--- PROVIDED RECORDS ---
============
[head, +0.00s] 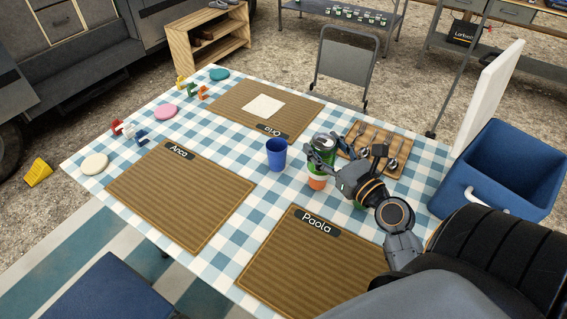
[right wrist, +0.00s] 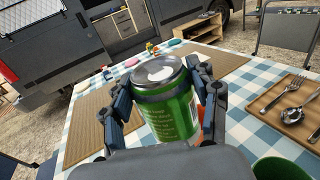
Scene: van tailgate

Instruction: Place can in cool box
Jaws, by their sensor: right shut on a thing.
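A green can with a silver top (right wrist: 165,105) is between the fingers of my right gripper (right wrist: 160,100), which is shut on it. In the head view the can (head: 324,146) is upright over the table, near the blue cup, in my right gripper (head: 322,152). I cannot tell how far it is above the table. The blue cool box (head: 512,170) stands at the table's right side, with its white lid (head: 488,95) raised. Its inside is partly visible and looks empty. My left gripper is not in view.
A blue cup (head: 276,154) and an orange-and-green container (head: 317,178) stand close to the can. A wooden tray with cutlery (head: 382,146) lies between them and the cool box. Placemats (head: 180,185) cover much of the checked table. A folding chair (head: 345,65) stands behind.

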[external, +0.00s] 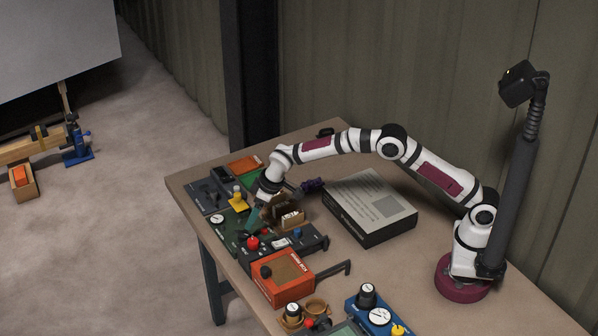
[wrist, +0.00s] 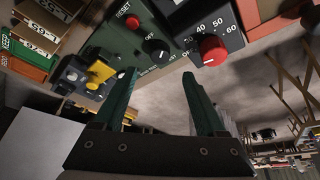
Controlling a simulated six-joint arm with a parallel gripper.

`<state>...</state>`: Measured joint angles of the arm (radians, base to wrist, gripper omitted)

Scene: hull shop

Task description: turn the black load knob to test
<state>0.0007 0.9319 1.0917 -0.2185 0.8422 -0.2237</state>
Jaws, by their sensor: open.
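In the wrist view a black knob (wrist: 156,48) with a white pointer mark sits on a green panel (wrist: 127,52). "OFF" is printed beside it; I cannot read a "load" or "test" label. My gripper (wrist: 160,76) is open with nothing between its green fingers, and the knob lies just beyond the fingertips, apart from them. In the external view my gripper (external: 251,226) is low over the green panel (external: 228,238), at the table's left part. The black knob is hard to make out there.
A red knob (wrist: 210,51) on a dark box stands close beside the green panel. A yellow control (wrist: 101,73) is on the other side, and a red button (wrist: 132,22) is near "RESET". An orange box (external: 282,278) and a large grey-topped box (external: 370,206) crowd the table.

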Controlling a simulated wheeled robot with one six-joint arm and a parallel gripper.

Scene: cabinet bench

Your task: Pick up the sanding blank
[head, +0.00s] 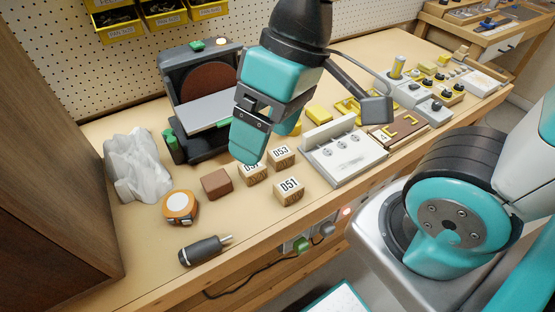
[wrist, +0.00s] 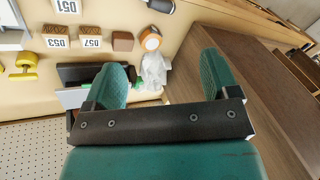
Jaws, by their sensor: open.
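Several small blocks lie on the bench; I cannot tell for sure which one is the sanding blank. Three pale wooden blocks carry labels: D51 (head: 289,192), D53 (head: 281,157) and D57 (head: 253,176), the last partly hidden by my gripper. A plain brown block (head: 216,184) lies left of them. In the wrist view they show as D51 (wrist: 68,6), D53 (wrist: 54,41), D57 (wrist: 90,41) and the brown block (wrist: 123,41). My gripper (head: 248,151) is open and empty, above the bench. In the wrist view no block lies between its fingers (wrist: 163,62).
A disc sander (head: 207,108) stands behind the blocks. A crumpled white cloth (head: 138,166), an orange tape measure (head: 180,207) and a dark-handled tool (head: 204,250) lie left and in front. A grey fixture (head: 344,153) stands right. A brown cabinet side (head: 50,150) bounds the left.

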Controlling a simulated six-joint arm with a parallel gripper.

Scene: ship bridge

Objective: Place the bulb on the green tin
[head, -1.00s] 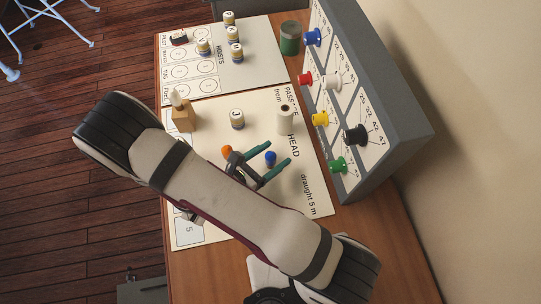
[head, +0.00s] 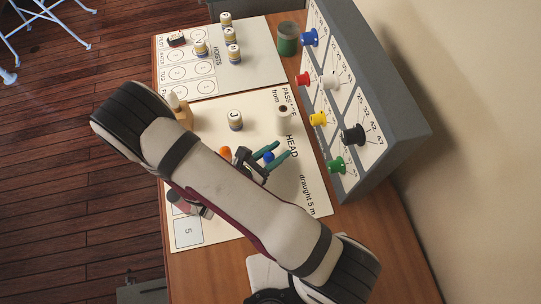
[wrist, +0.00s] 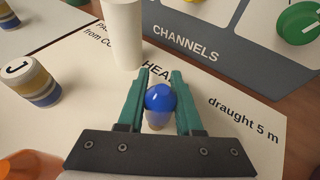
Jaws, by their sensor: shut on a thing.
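The bulb has a blue top and a paler lower part. It shows between my fingers in the head view (head: 268,157) and in the wrist view (wrist: 160,97). My gripper (wrist: 160,95) is shut on it, with one green finger along each side; its foot is partly hidden, and I cannot tell whether it still touches the sheet. The green tin (head: 287,40) stands at the back of the table in the head view, beside the grey panel and well away from my gripper. The tin is not in the wrist view.
A white cylinder (head: 284,116) stands just beyond my fingers. A banded piece marked J (head: 235,120) and an orange piece (head: 225,153) stand to the left. The sloped grey panel (head: 377,160) with coloured knobs borders the right side. Several banded pieces stand on the far sheet.
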============
--- EXERCISE ---
Pull out every line containing "Scene".

--- SOLVED EXERCISE ---
Scene: van tailgate
Scene: hull shop
Scene: cabinet bench
Scene: ship bridge

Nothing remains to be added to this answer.